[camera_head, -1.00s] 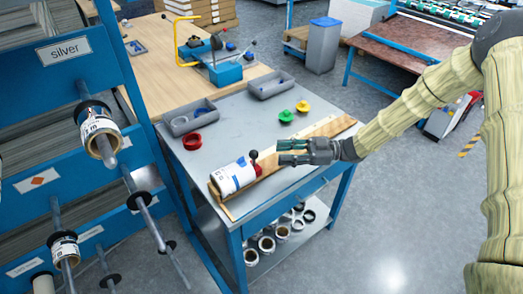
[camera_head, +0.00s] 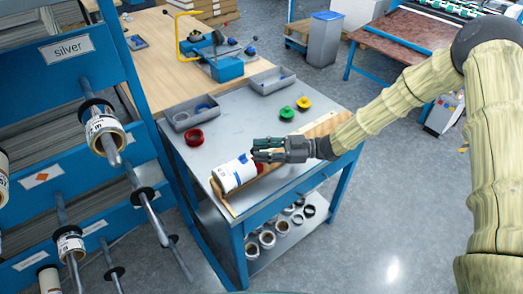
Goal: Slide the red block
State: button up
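A white roll (camera_head: 235,174) with blue print lies on a wooden board (camera_head: 325,126) along the table's front edge.
On the grey table (camera_head: 228,125) stand a red ring (camera_head: 194,136), a green spool (camera_head: 287,113), a yellow spool (camera_head: 303,103) and grey trays (camera_head: 271,82). A blue rack (camera_head: 70,90) with rolls on rods stands left. Several roll cores lie on the lower shelf.

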+++

The lines to copy run from the line containing "[camera_head, +0.00s]" through the end of the data above; copy exactly those, minus the pictures.

[camera_head, +0.00s] 
Goal: Slide the red block
State: button up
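A white roll (camera_head: 235,174) with blue print lies on a wooden board (camera_head: 325,126) along the table's front edge.
On the grey table (camera_head: 228,125) stand a red ring (camera_head: 194,136), a green spool (camera_head: 287,113), a yellow spool (camera_head: 303,103) and grey trays (camera_head: 271,82). A blue rack (camera_head: 70,90) with rolls on rods stands left. Several roll cores lie on the lower shelf.

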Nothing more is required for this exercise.